Entre la obra que leemos, contemplamos o escuchamos finalmente y la que tenía su creador en mente, existe muchas veces una gran distancia. Y a veces también entre la que hubiéramos querido disfrutar y la que se nos ofreció.

No tengo yo muchas pegas al Anticristo de Lars Von Trier. Hace más de un año, dediqué un avería a una película que, bajo mi punto de vista, mezcla con maestría varios géneros y estilos. Y desde luego, lleva al límite su propuesta. Ocurre simplemente que hay ciertos momentos del film que me parecen tan sugerentes que, en cierto modo, consiguen que mi imaginación se bifurque y cree continuamente nuevas historias a partir de lo propuesto por el director danés.

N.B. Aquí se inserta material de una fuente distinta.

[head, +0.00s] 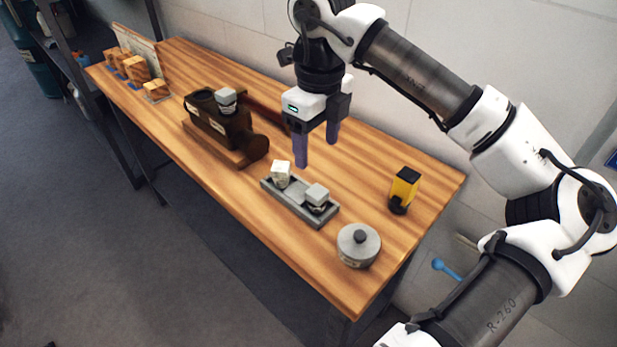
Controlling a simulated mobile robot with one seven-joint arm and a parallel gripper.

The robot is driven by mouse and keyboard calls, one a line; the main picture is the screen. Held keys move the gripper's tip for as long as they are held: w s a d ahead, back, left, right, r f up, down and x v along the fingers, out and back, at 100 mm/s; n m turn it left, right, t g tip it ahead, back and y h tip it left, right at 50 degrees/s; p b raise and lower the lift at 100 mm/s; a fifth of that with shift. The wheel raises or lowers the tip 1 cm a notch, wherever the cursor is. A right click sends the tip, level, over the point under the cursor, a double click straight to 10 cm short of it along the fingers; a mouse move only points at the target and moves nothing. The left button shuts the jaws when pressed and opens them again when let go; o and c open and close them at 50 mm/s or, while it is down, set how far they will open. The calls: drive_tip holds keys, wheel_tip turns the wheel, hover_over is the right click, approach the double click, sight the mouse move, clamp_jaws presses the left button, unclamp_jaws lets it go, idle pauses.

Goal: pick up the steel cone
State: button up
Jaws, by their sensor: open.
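My gripper (316,154) is open and points down above the middle of the wooden table, with nothing between its two purple-blue fingers. I cannot clearly make out a steel cone. A grey tray (291,200) lies in front of and below the fingers. A pale, whitish piece (281,172) stands at its left end. A grey block-topped piece (317,194) with a darker lower part stands at its right end. Both are apart from the fingers. Their exact shapes are too small to tell.
A dark brown tram-like body (226,128) with a grey block (226,97) on top stands left of my gripper. A yellow and black object (404,188) stands at right. Several wooden blocks (136,69) stand far left.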

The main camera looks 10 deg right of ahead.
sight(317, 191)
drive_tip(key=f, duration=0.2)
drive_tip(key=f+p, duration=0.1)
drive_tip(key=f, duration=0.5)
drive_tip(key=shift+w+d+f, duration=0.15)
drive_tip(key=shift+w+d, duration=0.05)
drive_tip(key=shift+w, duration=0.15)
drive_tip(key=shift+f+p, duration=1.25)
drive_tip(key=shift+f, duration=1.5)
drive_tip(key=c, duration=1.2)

Semanas atrás, por ejemplo, pensando en Anticristo, forjé una escena en Puercos donde, en medio de un caserío solitario, se veía correr a una mujer desnuda, desesperada por haber perdido su hijo. Gritando sin cesar el nombre del niño, fuera de sí, con las uñas afiladas, sangrienta y sudorosa, abría las puertas de su hogar, el molino y la granja de puercos y borregos en busca de su marido. Y al hallarlo finalmente en el granero, hambriento, delgado, convertido casi en un despojo humano, comenzaba a golpearle con un látigo porque, a pesar de las palabras de aquel varón que yacía en el suelo meditabundo, ella sabía perfectamente que él era el gran responsable de la tragedia. Pues semanas antes, lo había visto a lo lejos, hablando con dos nobles subidos a un carruaje que se dirigían al solitario castillo gobernado despóticamente por el conde. Aquel furioso noble cuya crueldad y furia eran proverbiales así como su facilidad para hacer cumplir sus más perversos caprichos.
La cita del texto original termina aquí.